PROBLEM REQUIREMENTS - Check each line for the string "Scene" and give only the count of lines that have it.

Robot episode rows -

>>

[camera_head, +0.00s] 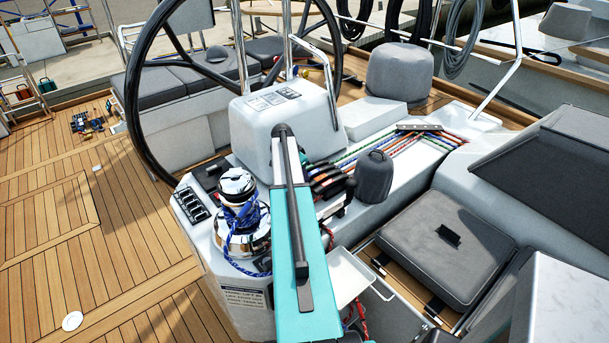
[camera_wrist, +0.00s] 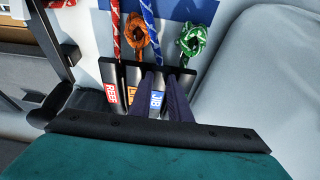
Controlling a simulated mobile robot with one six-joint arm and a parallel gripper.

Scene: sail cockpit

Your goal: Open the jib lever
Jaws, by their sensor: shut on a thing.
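The jib lever (camera_wrist: 156,101) shows in the wrist view by its blue label, in a row of dark clutch levers. My gripper (camera_wrist: 160,76) has its two dark fingers on either side of the jib lever, shut on it. The fingers hide the lever's sides, and I cannot tell its exact angle. In the head view the clutch levers (camera_head: 327,180) sit beside my teal arm; the gripper's hold is not clear there.
The lever with the red label (camera_wrist: 111,93) and the one with the orange label (camera_wrist: 132,101) stand close on the left. Ropes run beyond the row. In the head view a chrome winch (camera_head: 240,215), the steering wheel (camera_head: 137,90) and a grey-covered winch (camera_head: 374,177) stand near.

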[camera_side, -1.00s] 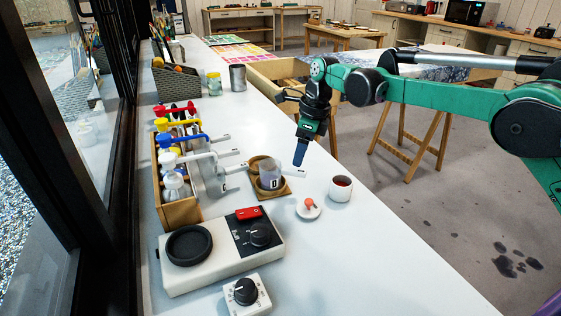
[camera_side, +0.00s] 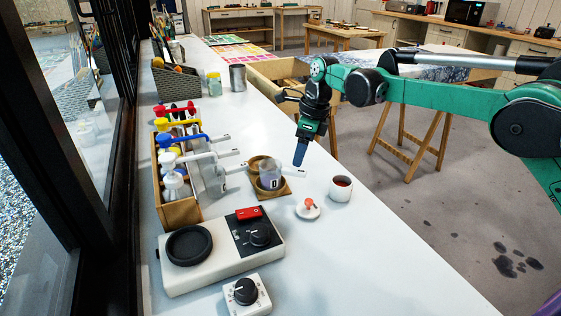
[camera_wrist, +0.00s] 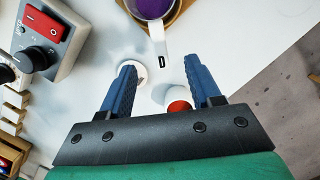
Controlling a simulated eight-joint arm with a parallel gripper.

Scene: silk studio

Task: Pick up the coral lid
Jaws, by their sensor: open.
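The coral lid (camera_side: 308,209) is a small white disc with a coral knob, lying flat on the white bench. In the wrist view the lid (camera_wrist: 141,76) is partly behind my left finger and its knob is hidden. A white cup (camera_side: 341,189) with red contents stands to its right; in the wrist view the cup (camera_wrist: 178,105) shows between my fingers, partly covered by the right one. My gripper (camera_side: 299,160) points down above the bench, beyond the lid. In the wrist view my gripper (camera_wrist: 164,72) has its blue fingers wide apart with nothing held between them.
A hotplate scale (camera_side: 210,262) and a timer (camera_side: 246,295) stand nearer. A bottle rack (camera_side: 180,213) is left.

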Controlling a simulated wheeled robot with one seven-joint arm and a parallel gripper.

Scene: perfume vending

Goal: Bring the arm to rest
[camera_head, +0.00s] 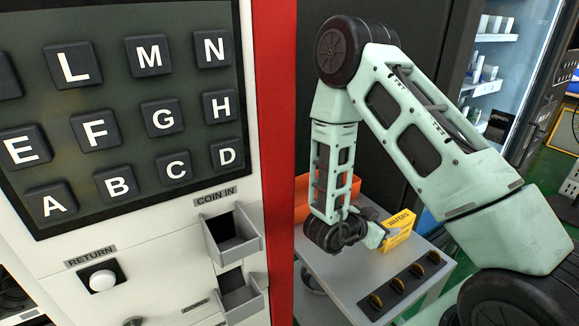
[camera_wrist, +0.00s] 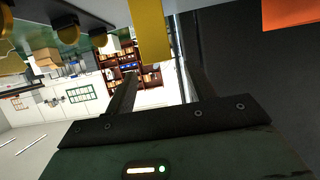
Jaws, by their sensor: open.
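My arm, pale green with dark joints, bends down over a grey cart in the head view. My gripper (camera_head: 384,236) is low, just above the cart top, close to a yellow box with dark lettering (camera_head: 399,230). In the wrist view, the two dark fingers of my gripper (camera_wrist: 160,82) stand apart with nothing held between them. The yellow box (camera_wrist: 152,32) shows near the fingertips, at the top of that view. I cannot tell whether a finger touches it.
The grey cart (camera_head: 345,290) carries several gold coins (camera_head: 397,285) in dark holders and an orange bin (camera_head: 302,198) behind my gripper. A vending machine panel with letter keys (camera_head: 130,120) and a coin slot (camera_head: 232,234) fills the left. A lit glass-front cabinet (camera_head: 500,70) stands back right.

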<<

TASK SOLUTION - 3